Problem
Attempting to read external tables via JDBC works fine on Databricks Runtime 5.5, but the same table reads fail on Databricks Runtime 6.0 and above.
You see an error similar to the following:
com.databricks.backend.common.rpc.DatabricksExceptions$SQLExecutionException: java.util.concurrent.ExecutionException: org.apache.spark.sql.AnalysisException: org.apache.spark.sql.jdbc does not allow user-specified schemas. at com.google.common.util.concurrent.AbstractFuture$Sync.getValue(AbstractFuture.java:299) at com.google.common.util.concurrent.AbstractFuture$Sync.get(AbstractFuture.java:286) at com.google.common.util.concurrent.AbstractFuture.get(AbstractFuture.java:116) at java.lang.Thread.run(Thread.java:748) . Caused by: org.apache.spark.sql.AnalysisException: org.apache.spark.sql.jdbc does not allow user-specified schemas.; at org.apache.spark.sql.execution.datasources.DataSource.resolveRelation(DataSource.scala:350)
Cause
Databricks Runtime 5.5 and below infers the session_id attribute as a smallint. Databricks Runtime 6.0 and above infers the session_id attribute as an int.

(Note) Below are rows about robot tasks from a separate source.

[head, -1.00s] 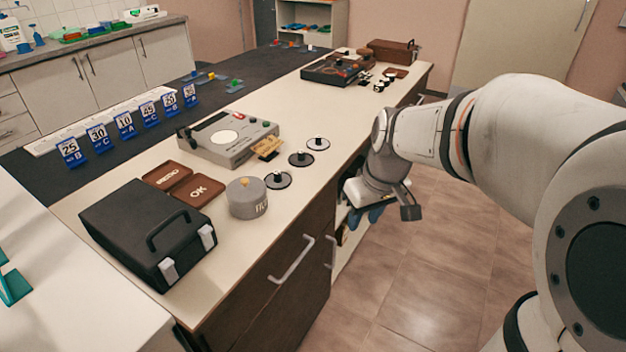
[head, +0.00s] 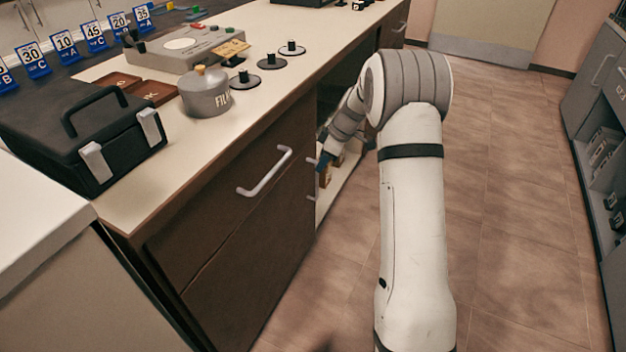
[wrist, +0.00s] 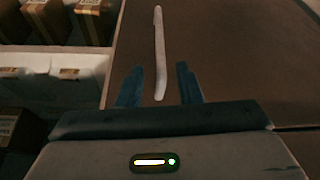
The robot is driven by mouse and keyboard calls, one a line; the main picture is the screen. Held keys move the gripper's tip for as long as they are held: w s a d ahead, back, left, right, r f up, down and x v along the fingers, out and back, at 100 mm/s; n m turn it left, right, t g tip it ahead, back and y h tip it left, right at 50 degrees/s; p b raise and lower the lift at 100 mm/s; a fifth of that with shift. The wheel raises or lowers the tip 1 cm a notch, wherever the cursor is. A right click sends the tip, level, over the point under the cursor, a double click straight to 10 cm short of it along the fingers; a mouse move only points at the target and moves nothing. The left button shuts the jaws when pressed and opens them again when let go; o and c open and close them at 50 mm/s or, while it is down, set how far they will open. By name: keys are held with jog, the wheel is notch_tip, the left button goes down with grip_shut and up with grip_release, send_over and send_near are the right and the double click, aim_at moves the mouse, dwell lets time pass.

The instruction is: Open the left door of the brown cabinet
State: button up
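The brown cabinet (head: 235,225) stands under the light counter at the left of the head view. Its near front carries a long pale bar handle (head: 265,172); smaller handle ends show at its far edge. My gripper (head: 323,163) is low beside that far edge, mostly hidden by my arm. In the wrist view, my gripper (wrist: 158,88) is open, with its two dark blue fingers apart. A pale upright handle (wrist: 158,55) on a brown door panel (wrist: 225,60) lies between the fingers, its lower end near them. I cannot tell whether they touch it. The panel looks closed.
An open shelf (wrist: 60,62) with several brown boxes borders the panel on the left. A black case (head: 90,135) and a grey pot (head: 206,92) stand on the counter. Tiled floor (head: 510,200) is free at right, up to a grey shelf unit (head: 603,150).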

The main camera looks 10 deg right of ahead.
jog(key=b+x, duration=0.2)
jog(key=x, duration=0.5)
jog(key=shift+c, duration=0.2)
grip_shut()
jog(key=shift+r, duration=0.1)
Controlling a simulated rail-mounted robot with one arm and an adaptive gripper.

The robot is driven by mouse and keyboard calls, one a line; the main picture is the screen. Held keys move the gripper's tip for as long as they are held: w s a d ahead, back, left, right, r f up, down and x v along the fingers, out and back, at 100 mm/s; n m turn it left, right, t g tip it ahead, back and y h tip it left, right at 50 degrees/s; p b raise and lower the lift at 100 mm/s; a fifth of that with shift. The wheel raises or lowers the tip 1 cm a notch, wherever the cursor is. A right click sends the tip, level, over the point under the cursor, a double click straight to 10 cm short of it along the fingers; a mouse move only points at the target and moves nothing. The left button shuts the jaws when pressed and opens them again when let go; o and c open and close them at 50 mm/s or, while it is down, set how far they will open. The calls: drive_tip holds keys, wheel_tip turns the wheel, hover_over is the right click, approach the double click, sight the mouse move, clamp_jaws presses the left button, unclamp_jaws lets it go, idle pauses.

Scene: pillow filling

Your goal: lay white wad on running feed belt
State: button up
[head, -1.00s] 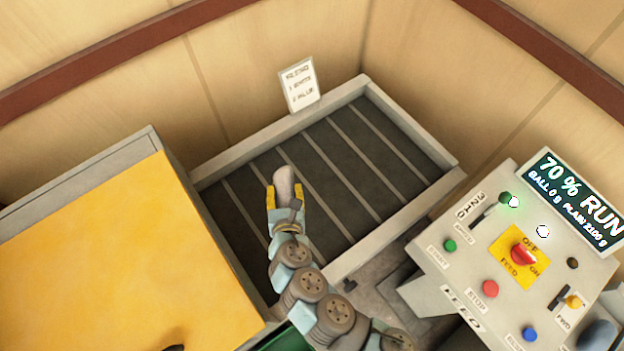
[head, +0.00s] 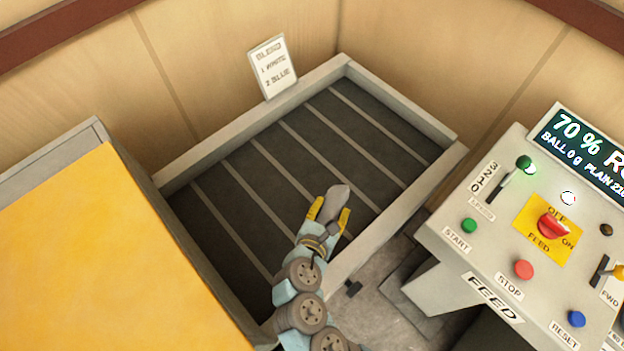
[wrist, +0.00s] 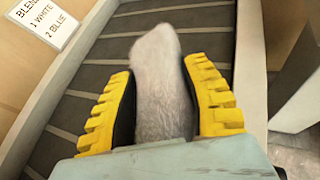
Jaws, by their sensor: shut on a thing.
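My gripper (head: 328,212), with yellow fingers, is shut on the white wad (head: 337,201), a pale, fuzzy, elongated piece. In the wrist view the wad (wrist: 162,90) stands out between the two fingers and past their tips. The gripper and wad are over the right front part of the dark feed belt (head: 262,200), near its front rail. The belt has pale cross slats and light side rails; it also shows behind the wad in the wrist view (wrist: 112,50). I cannot tell the wad's height above the belt.
A control panel (head: 490,255) with a lit "70 %" display (head: 585,150) stands at the right. A yellow-topped bin or cabinet (head: 70,250) stands at the left. A sign reading "BLEND 1 WHITE 2 BLUE" (head: 271,66) stands on the belt's back rail. Most of the belt is bare.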

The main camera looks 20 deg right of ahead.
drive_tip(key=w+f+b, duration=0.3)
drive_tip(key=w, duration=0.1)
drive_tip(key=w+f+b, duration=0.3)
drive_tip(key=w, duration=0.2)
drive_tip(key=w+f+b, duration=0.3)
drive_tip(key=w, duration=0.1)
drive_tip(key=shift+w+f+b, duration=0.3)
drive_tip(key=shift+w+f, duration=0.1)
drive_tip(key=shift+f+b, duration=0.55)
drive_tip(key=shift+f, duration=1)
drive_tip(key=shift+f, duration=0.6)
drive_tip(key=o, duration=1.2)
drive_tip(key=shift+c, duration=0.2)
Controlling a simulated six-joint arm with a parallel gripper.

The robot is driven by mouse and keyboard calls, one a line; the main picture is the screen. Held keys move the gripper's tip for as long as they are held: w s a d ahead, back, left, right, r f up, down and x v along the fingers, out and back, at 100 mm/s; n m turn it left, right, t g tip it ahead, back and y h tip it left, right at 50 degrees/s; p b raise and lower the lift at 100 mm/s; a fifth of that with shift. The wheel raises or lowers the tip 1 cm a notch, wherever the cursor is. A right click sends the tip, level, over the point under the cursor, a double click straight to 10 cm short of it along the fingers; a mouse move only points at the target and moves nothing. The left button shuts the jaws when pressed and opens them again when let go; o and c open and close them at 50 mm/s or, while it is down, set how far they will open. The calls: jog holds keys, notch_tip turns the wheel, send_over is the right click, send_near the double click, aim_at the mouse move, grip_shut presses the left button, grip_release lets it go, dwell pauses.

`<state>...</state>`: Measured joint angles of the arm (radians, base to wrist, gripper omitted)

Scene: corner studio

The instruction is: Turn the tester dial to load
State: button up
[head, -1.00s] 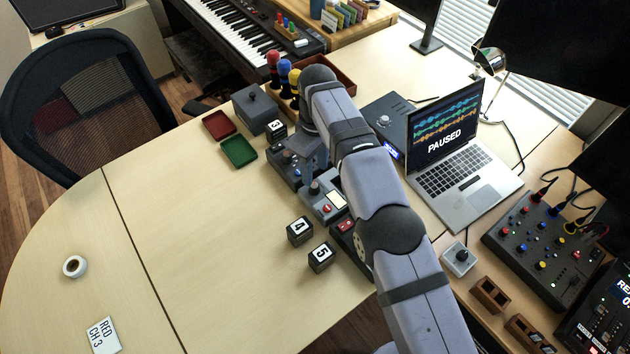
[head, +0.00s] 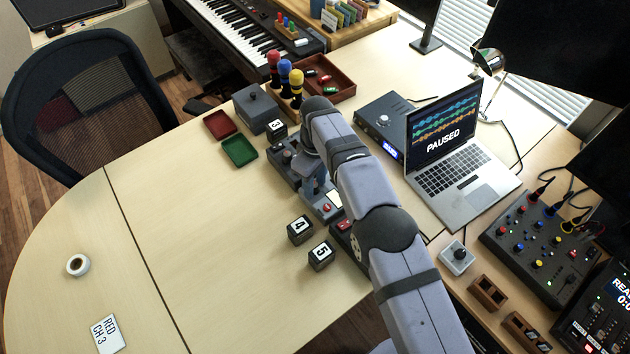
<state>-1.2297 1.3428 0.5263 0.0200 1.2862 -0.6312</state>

This change to the session_id attribute causes queries to fail with a schema issue.
Solution
If you are using external tables that were created in Databricks Runtime 5.5 and below in Databricks Runtime 6.0 and above, you must set the Apache Spark configuration spark.sql.legacy.mssqlserver.numericMapping.enabled to true. This ensures that Databricks Runtime 6.0 and above infers the session_id attribute as a smallint.
- Open the Clusters page.
- Select a cluster.
- Click Edit.
- Click Advanced Options.
- Click Spark.
- In the Spark config field, enter spark.sql.legacy.mssqlserver.numericMapping.enabled true.
- Save the change and start, or restart, the cluster.